Problem requirements:
Keep pictures out. Copy exactly the lines from the one containing "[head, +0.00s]" to the one containing "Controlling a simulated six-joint", endpoints included.

Available data:
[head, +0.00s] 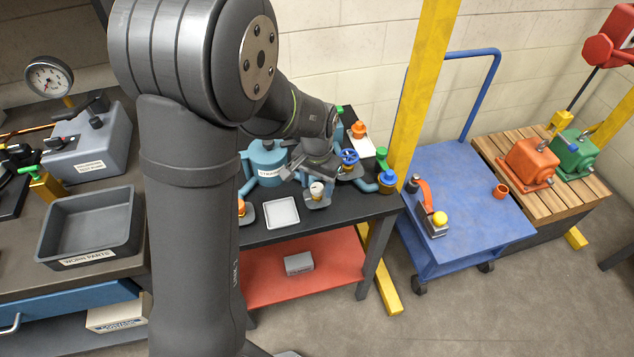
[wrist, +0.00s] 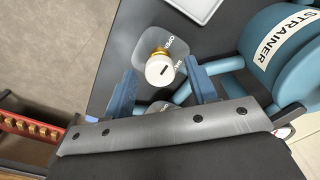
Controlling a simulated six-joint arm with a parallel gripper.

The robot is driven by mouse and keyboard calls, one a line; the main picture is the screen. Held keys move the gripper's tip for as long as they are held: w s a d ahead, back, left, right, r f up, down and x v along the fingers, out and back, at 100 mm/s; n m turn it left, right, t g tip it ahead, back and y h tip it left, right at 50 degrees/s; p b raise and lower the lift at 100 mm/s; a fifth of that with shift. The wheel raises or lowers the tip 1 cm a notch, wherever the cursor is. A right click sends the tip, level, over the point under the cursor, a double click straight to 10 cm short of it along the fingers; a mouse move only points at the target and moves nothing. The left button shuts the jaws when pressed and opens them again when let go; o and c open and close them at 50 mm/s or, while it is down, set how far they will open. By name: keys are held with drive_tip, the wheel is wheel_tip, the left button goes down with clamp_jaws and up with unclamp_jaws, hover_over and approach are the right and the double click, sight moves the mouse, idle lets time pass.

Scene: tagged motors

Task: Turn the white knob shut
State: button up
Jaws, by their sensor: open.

...

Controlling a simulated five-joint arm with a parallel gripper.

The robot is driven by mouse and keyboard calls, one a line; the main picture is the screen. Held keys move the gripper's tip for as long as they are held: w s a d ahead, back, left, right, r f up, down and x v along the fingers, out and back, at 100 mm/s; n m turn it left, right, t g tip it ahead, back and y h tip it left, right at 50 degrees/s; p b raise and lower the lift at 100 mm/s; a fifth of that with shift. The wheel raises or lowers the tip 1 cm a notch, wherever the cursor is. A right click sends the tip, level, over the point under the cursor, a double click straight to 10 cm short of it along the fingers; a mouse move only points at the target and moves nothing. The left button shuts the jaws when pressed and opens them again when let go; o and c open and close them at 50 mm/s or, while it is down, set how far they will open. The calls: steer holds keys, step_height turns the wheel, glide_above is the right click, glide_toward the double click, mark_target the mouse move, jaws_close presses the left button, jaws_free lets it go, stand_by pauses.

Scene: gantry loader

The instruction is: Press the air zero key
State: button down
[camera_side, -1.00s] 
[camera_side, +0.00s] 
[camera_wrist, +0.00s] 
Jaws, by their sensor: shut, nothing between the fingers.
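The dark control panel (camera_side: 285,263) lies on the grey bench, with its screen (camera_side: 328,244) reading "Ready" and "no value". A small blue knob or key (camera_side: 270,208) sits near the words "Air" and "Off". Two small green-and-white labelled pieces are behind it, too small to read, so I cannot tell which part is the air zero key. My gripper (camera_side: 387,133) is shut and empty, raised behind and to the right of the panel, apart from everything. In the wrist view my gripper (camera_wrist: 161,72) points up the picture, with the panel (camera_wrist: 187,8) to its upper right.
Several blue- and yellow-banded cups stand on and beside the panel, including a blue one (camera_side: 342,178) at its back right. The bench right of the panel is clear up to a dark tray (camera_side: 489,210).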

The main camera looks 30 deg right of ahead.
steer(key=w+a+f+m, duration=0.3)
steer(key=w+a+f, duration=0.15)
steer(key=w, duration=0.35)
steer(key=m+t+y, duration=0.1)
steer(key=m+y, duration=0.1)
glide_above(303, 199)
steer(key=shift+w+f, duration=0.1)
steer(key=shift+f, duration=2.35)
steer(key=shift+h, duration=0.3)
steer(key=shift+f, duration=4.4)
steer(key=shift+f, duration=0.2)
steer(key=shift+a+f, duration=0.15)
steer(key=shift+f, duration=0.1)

...

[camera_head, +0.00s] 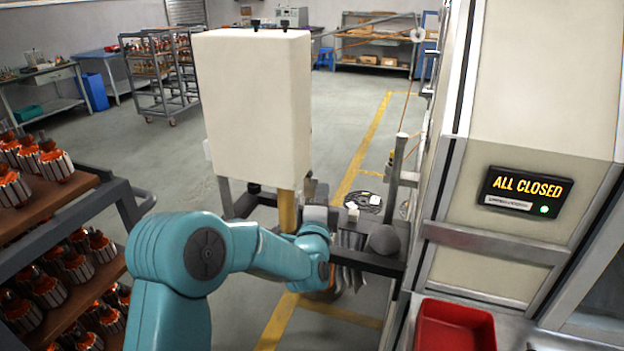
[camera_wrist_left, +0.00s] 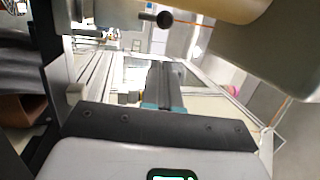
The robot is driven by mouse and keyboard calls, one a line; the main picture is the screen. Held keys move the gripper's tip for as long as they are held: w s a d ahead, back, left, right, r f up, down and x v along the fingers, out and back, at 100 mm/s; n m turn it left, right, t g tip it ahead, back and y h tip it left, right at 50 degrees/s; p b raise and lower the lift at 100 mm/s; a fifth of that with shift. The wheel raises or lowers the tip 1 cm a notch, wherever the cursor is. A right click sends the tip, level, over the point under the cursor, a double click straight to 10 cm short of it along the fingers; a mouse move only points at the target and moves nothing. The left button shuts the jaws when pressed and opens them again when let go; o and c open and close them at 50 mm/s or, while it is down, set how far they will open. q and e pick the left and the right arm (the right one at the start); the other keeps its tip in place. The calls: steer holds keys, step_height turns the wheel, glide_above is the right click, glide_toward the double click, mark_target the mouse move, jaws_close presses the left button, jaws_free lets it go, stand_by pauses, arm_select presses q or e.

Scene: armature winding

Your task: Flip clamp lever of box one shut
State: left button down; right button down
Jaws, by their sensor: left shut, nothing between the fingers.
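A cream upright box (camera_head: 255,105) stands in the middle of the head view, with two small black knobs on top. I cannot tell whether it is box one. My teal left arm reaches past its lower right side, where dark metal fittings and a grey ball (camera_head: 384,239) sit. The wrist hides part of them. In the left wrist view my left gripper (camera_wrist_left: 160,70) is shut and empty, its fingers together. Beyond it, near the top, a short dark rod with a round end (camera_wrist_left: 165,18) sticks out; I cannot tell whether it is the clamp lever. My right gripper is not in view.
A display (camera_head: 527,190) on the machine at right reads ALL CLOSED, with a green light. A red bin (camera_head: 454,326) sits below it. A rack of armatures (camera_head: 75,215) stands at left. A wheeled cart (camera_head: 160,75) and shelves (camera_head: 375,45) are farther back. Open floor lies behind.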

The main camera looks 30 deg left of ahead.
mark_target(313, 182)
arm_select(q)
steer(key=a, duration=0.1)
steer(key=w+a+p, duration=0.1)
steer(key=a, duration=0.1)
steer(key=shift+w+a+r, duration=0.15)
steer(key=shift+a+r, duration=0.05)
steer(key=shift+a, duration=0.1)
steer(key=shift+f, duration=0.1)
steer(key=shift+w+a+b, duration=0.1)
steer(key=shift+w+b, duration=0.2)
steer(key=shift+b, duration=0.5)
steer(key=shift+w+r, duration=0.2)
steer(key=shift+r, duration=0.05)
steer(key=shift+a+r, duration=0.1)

Task output:
[head, +0.00s] 
[wrist, +0.00s] 
Controlling a simulated six-joint arm with a parallel gripper.

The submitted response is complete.